#### Required task
Copy each line of the entries that contains the word "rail".

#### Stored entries
☆ ☆ ☆ ☆ ☆ ☆ ☆
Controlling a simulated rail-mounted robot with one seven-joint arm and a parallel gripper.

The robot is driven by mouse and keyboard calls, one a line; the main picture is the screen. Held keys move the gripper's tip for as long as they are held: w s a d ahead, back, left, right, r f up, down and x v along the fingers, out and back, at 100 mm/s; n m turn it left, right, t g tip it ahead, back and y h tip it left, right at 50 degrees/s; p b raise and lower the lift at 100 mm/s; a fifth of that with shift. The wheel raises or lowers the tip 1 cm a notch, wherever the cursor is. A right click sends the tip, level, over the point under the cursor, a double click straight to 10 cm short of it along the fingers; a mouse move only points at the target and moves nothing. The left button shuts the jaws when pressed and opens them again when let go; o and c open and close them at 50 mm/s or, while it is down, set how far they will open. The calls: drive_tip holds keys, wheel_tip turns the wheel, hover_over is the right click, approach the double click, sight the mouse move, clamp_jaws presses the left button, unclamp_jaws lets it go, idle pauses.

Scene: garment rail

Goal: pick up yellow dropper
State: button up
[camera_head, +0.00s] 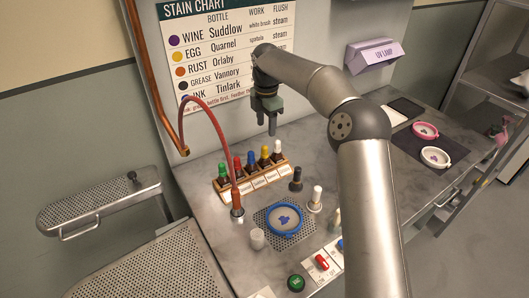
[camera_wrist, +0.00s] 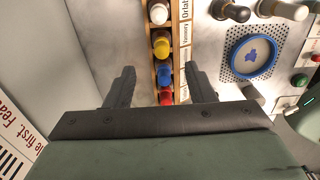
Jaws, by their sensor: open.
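The yellow dropper (camera_head: 264,153) has a yellow bulb on a dark bottle and stands upright in the wooden rack (camera_head: 245,184), between the blue and white droppers. It also shows from above in the wrist view (camera_wrist: 161,47). My gripper (camera_head: 266,130) is open and empty, pointing down above the rack near its yellow and blue end. In the wrist view its fingers lie on either side of the row of droppers, with the yellow bulb just beyond the fingertips. The bottle's lower part is hidden by the rack.
The blue dropper (camera_wrist: 164,72), red dropper (camera_wrist: 165,95) and white dropper (camera_wrist: 158,13) share the row. A green dropper (camera_head: 223,170) is at the far left end. A red hose (camera_head: 217,124) arches left of the rack. A blue-rimmed hoop (camera_head: 285,220) lies in front. The wall is close behind.

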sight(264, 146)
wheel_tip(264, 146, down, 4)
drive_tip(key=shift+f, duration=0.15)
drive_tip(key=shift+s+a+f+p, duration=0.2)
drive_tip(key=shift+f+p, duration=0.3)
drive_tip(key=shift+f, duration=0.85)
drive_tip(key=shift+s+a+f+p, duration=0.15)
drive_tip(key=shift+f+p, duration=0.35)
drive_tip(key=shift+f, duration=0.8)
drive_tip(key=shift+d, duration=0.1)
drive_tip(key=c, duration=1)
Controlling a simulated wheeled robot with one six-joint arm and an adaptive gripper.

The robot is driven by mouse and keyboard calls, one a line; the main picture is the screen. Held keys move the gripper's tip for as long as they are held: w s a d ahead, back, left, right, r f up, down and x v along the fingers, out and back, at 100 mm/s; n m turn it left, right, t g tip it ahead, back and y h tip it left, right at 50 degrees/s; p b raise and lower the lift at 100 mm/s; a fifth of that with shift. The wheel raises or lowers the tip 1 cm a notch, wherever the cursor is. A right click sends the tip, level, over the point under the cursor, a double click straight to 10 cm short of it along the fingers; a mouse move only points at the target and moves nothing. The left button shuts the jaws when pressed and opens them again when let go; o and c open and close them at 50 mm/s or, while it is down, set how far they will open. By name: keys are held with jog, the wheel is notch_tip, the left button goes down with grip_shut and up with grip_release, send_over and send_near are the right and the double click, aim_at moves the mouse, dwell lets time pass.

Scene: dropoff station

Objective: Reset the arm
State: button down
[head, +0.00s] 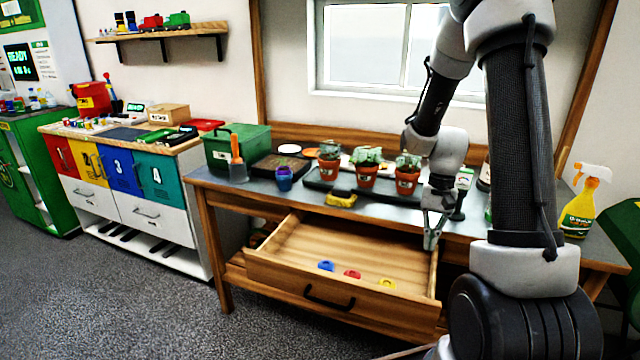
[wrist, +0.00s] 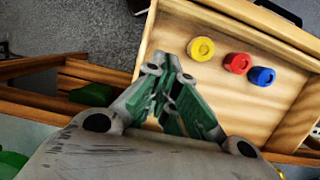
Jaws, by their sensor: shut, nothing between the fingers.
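My gripper (head: 432,238) hangs at the right end of the open wooden drawer (head: 300,292), above its right side wall. Its green-lined fingers show in the wrist view (wrist: 172,72), shut with nothing between them. My arm is bent, reaching up and then down to the drawer. Inside the drawer lie a blue round piece (head: 326,266), a red one (head: 352,274) and a yellow one (head: 387,283). In the wrist view the yellow piece (wrist: 201,48), the red (wrist: 237,63) and the blue (wrist: 262,76) lie in a row, apart from the fingers.
The drawer juts out in front. Grey floor at left is clear.

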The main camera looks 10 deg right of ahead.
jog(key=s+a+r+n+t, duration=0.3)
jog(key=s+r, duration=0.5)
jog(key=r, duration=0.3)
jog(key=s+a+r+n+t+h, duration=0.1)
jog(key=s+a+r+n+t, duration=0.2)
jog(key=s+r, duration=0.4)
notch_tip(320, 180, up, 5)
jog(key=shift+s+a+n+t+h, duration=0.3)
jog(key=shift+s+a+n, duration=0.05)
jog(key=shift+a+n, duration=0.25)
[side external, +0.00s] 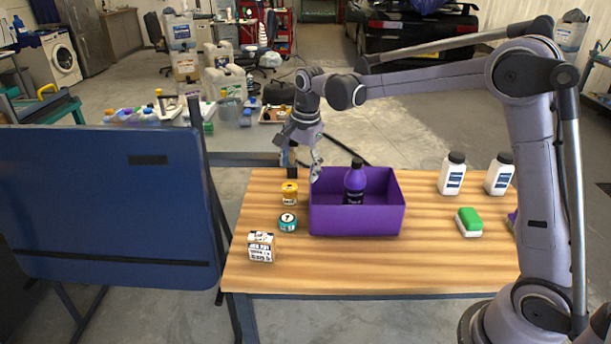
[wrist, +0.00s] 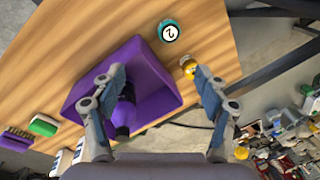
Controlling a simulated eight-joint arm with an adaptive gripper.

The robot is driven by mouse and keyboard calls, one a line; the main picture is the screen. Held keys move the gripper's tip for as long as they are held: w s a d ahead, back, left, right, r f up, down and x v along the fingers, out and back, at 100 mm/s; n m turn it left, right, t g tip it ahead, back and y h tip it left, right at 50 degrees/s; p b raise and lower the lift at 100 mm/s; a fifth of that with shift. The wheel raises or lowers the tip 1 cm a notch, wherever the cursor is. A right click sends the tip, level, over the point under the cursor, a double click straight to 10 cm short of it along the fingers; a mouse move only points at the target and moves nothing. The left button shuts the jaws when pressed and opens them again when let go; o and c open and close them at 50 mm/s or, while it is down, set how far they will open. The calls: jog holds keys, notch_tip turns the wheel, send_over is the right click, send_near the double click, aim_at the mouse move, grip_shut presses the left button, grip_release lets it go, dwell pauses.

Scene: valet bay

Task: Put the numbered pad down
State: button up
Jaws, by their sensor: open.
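My gripper (side external: 302,165) is open with nothing between its fingers, above the back left corner of the purple box; the wrist view also shows the spread fingers (wrist: 160,80). A round teal piece (side external: 288,223) with a dark mark on a white disc stands on the table left of the box. In the wrist view its top (wrist: 168,30) reads like a 2. I cannot tell whether it is the numbered pad; no other clearly numbered pad shows.
The open purple box (side external: 357,222) holds a purple bottle (side external: 355,184). A white printed carton (side external: 261,247) stands at the front left. Two white bottles (side external: 452,176) and a green-and-white sponge (side external: 469,223) are at the right. The table's front middle (side external: 370,268) is clear.

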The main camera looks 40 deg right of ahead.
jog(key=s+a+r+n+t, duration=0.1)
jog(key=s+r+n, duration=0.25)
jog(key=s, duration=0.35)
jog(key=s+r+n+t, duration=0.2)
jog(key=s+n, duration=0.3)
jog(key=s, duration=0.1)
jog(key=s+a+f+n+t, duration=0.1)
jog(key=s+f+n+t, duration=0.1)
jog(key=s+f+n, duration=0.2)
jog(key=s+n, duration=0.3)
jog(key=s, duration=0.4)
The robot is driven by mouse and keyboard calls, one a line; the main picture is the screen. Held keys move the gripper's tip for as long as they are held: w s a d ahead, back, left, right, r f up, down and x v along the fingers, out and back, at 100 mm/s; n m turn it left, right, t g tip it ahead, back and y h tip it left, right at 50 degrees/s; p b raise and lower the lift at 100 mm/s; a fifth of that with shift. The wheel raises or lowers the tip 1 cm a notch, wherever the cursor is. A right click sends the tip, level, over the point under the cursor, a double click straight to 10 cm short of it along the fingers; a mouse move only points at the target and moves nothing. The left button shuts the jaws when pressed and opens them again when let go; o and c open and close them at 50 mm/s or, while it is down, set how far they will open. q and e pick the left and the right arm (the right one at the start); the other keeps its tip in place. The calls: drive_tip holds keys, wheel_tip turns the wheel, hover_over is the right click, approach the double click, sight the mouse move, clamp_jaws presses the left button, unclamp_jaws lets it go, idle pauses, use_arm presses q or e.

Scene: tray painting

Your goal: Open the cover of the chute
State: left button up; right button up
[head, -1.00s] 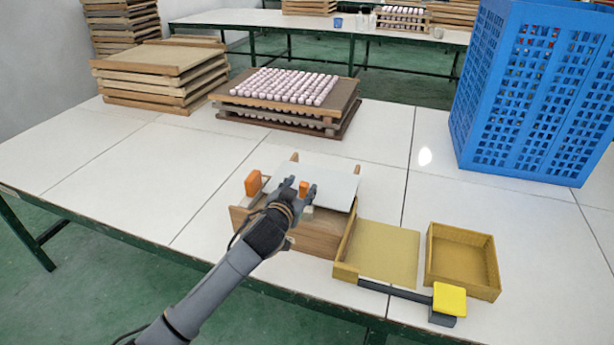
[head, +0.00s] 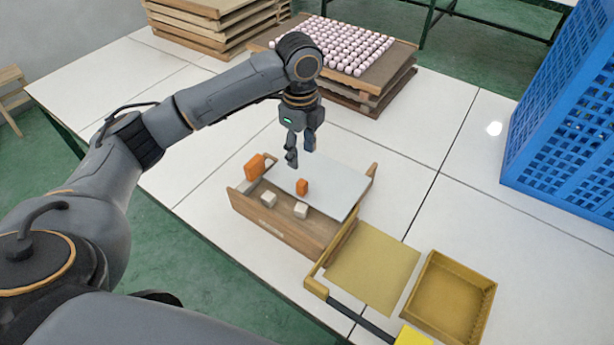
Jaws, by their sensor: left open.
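The chute is a wooden box (head: 285,228) on the white table. A flat light-grey cover (head: 331,186) lies over much of its top, with a small orange knob (head: 302,187) standing on it. Two small whitish cubes (head: 301,210) show near the front wall. My left gripper (head: 299,157) points down with its fingers apart and empty. It appears above the far left part of the cover, beyond the knob and not touching it. My right gripper is not in view.
An orange block (head: 254,167) is at the box's left end. Stacked boards with pink pieces (head: 360,48) stand behind. A blue crate (head: 570,120) is at right.

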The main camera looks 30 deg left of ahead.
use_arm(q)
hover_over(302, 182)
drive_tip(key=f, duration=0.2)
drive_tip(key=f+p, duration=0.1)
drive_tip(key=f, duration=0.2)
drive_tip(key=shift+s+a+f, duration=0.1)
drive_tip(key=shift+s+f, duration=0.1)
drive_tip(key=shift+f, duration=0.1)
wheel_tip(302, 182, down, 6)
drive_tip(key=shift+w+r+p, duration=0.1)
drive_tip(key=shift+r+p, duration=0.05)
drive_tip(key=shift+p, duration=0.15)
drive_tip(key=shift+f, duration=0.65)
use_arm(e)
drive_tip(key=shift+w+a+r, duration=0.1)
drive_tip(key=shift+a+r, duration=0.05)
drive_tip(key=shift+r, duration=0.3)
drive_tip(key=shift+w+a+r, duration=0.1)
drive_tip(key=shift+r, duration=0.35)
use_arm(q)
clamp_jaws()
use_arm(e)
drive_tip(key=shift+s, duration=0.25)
☆ ☆ ☆ ☆ ☆ ☆ ☆
#### Output for this task
Controlling a simulated rail-mounted robot with one seven-joint arm and a parallel gripper.
Scene: garment rail

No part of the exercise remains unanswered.